A good quote by Renato Canova can be found in this post, as well as a yearly schedule for Arthur's boys that shows they weren't just running slow and long all year 'round, as some suggest.

Axiom Number One, posted 1/24/07: The coach says it best-"Proper training is not about numbers, it is about analyzing how the workout felt then responding to what the workout is telling you. Every workout (even the easy or morning runs) is an evaluation of where you are and where you want to go. Arthur understood this very well and in almost every speech he gave, talked about reading your body and not the numbers in a schedule."

I love this post, and not just because he's talking about Eric for part of it.

Arthur's Speed Work, posted 1/12/07: "Arthur probably caused the most turmoil in the minds of runners when he talked about speed work (the anaerobic capacity type not the leg speed type). How many? "Until you're tired" How far? "From here to that tree" How fast? "What ever feels hard" Not exactly the clean mathematical precision of a physiologist's 5 X 1000 Meters at VO2 max velocity with 500 meter jogs. Yet, while working with runners over the last thirty years Arthur's method produced superior results."

What's Next for Mike, posted 1/6/07: "A good training schedule should be based on feedback and discipline. One of the strengths of Arthur's system was evaluation of exercise and the discipline to complete the steps before moving on. Jumping ahead to another level before completing the previous one only undermines your condition. It is important to understand where you are and what you should be doing next.

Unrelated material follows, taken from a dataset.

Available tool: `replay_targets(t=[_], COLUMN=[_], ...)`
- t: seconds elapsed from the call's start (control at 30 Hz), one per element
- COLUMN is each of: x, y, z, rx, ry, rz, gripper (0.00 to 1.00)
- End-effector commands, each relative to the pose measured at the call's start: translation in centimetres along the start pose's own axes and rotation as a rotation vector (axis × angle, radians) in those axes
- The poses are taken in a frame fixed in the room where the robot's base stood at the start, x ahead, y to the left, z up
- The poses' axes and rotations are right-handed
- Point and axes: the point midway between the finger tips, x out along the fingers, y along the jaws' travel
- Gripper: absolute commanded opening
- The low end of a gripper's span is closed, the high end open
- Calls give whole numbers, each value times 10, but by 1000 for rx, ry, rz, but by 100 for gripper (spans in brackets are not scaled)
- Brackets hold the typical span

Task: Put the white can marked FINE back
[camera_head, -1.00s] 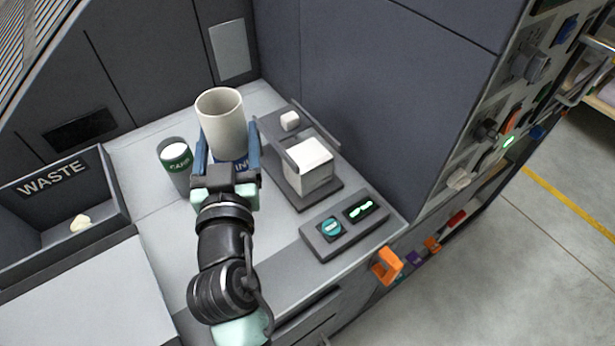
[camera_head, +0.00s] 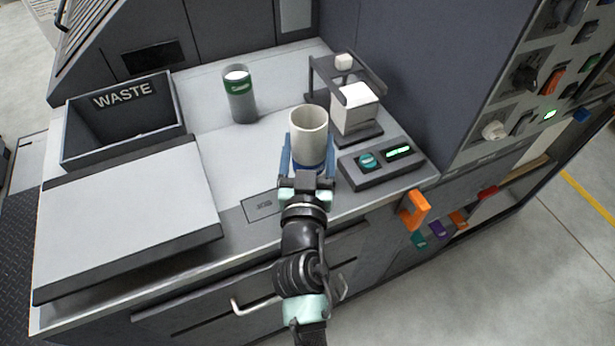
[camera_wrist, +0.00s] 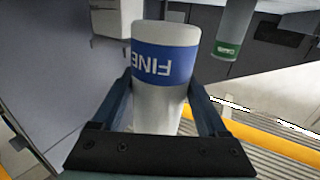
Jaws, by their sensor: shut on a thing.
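The white can marked FINE (camera_head: 309,131) is between the fingers of my gripper (camera_head: 307,166), which is shut on it. The can is open at the top, and only a sliver of its blue band shows in the head view. In the wrist view the can (camera_wrist: 160,105) shows its blue band with FINE upside down in the picture, and my gripper's fingers (camera_wrist: 163,100) press on both sides. I cannot tell whether the can's base touches the counter.
A grey can with a green band (camera_head: 240,96) stands behind and left. A stand with a white block (camera_head: 356,108) is close on the right, with a control box (camera_head: 381,164) before it. A WASTE bin (camera_head: 122,123) is at left. Counter between bin and cans is clear.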

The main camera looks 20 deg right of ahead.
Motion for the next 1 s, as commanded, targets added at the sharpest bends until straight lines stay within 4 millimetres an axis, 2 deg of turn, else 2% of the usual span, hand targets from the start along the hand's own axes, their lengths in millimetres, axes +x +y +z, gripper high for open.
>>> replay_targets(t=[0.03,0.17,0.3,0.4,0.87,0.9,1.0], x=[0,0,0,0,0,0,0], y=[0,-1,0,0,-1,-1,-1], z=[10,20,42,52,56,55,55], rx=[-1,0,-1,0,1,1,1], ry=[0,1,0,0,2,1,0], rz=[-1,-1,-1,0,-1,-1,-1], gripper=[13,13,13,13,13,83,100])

When you read the next section on what Mike's plans are take them in the context of what he has done and his next set of goals."

Planning a Stamina Build-Up with the Lydiard Method, posted 12/27/06: The title of this one pretty much says it all. If you've been running for awhile and you're thinking about trying Arthur Lydiard's training, this is a good starting post along with the next post down.

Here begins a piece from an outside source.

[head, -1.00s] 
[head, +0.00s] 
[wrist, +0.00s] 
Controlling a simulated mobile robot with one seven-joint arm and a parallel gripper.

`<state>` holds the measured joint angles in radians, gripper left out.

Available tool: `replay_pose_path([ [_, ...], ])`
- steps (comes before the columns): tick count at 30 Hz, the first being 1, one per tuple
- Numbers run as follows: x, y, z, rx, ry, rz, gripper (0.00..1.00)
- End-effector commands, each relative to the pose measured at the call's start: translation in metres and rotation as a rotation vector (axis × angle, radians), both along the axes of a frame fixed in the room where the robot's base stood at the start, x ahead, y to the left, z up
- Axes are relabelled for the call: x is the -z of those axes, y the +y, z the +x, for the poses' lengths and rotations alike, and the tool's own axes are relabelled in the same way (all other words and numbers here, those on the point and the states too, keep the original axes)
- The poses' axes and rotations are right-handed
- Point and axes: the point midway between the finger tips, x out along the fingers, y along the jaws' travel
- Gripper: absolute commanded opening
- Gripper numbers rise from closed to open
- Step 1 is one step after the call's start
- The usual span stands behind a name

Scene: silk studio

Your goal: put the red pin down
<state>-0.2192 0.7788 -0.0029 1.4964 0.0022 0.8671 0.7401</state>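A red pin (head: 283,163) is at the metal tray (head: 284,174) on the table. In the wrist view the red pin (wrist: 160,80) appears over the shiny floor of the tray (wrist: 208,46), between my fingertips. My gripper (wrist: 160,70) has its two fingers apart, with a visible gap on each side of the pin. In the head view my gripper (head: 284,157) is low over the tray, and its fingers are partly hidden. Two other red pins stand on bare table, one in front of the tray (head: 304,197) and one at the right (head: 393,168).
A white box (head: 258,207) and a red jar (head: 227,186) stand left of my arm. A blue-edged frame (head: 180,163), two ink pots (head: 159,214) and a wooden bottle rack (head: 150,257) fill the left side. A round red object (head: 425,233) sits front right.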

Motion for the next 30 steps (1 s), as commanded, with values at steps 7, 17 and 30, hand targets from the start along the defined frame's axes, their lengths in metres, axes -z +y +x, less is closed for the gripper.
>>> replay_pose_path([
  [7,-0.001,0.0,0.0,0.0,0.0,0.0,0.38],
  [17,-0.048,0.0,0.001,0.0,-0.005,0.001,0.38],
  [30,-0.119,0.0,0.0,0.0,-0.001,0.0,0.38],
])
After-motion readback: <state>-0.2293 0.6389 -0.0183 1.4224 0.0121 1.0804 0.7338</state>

A Model for the Lydiard Method, posted 12/25/06: "The model that is going to be presented here is just that; a model that will help you with your training and understanding of Arthur Lydiard's training methods. It is not a new theory, you'll see by some of the quotes that many of the great coaches think in this model's framework even though their methods differ from Arthur's. Arthur has often been accused of talking in ambiguous and confusing statements. This model will help explain those ambiguities and help you, as Arthur said, "balance" your training."

LIsten Up-Words From the Coach, posted 11/10/06: Three fourths of the year has speed training or racing. If you look at the cycle going on year after year that speed is always before and after the relatively short conditioning phase. Everyone is always looking for what piece is the secret. "The real secret was Arthur's ability to evaluate and balance the training with the correct amounts at the right time. He never was very far away from speed development and his runners were training to be racers not trainers."

This post addresses Greg McMillan's article about the "new" (isn't everything old new again eventually?) marathon training regimen, which inserts some speed work earlier than usual in the traditional training pyramid. As Lydiard's yearly schedule shows, there might be something new under the sun but this ain't it.


Mark said...

This is a very helpful post that deserves a high number of page loads.

You always do your homework Mike. That's what I like. Thanks.

Stephen Lacey said...

Yes, I'd also like to give a vote of appreciation for this valuable post.

I'd also like to ask, Mike, for a clarification of the back-to-back workouts. Is this what is meant by the harder run at about steady state pace on the day before the long run? Or have I got it slightly wrong. At the moment that's what I think it is but just want to make sure. I'll check back here for the answer.

Robert Song said...

Your blog has been brought to my attention and I must say this post in particuliar makes great reading.

I shall follow your progress with interest in the future.